WORK TO COMPLETE: Lines that contain the string "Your" are to be copied; leave out all others.

INPUT DATA:
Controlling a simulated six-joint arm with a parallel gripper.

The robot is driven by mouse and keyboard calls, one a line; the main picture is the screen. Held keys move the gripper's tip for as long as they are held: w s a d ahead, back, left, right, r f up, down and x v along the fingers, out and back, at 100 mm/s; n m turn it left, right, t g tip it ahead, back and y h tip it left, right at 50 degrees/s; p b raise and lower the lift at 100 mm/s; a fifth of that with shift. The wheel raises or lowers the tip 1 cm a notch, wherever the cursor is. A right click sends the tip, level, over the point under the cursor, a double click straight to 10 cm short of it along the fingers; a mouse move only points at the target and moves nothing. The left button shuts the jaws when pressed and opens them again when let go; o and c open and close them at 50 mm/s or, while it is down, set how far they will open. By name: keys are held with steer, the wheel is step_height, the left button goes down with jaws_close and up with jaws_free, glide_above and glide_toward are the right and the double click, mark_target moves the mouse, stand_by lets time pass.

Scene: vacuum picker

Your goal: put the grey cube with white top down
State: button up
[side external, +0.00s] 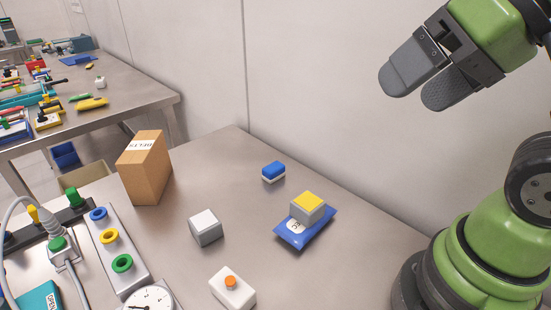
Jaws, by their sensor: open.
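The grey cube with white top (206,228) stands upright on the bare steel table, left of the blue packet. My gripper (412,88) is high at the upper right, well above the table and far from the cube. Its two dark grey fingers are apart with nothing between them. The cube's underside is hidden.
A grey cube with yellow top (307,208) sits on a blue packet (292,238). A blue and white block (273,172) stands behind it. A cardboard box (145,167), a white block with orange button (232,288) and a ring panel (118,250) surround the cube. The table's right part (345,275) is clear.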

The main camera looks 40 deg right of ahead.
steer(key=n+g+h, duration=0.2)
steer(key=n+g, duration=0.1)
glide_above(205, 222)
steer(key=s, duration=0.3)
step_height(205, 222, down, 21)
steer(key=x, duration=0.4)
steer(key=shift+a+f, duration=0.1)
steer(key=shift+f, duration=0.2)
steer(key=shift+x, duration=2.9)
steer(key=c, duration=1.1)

* * *

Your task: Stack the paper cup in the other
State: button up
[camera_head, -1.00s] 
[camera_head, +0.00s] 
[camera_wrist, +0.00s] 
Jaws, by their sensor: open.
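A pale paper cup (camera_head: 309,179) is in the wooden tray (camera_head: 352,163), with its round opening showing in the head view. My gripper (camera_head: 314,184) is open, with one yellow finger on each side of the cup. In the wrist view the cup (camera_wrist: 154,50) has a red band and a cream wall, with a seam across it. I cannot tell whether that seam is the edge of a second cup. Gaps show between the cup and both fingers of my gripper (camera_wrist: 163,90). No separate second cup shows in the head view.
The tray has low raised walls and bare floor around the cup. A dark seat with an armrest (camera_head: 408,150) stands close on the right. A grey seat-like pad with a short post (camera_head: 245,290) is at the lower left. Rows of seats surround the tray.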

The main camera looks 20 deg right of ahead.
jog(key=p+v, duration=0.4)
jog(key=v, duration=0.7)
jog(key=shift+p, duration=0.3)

ANSWER TO THIS PROBLEM:
Your goal: put the grey cube with white top down
Your task: Stack the paper cup in the other

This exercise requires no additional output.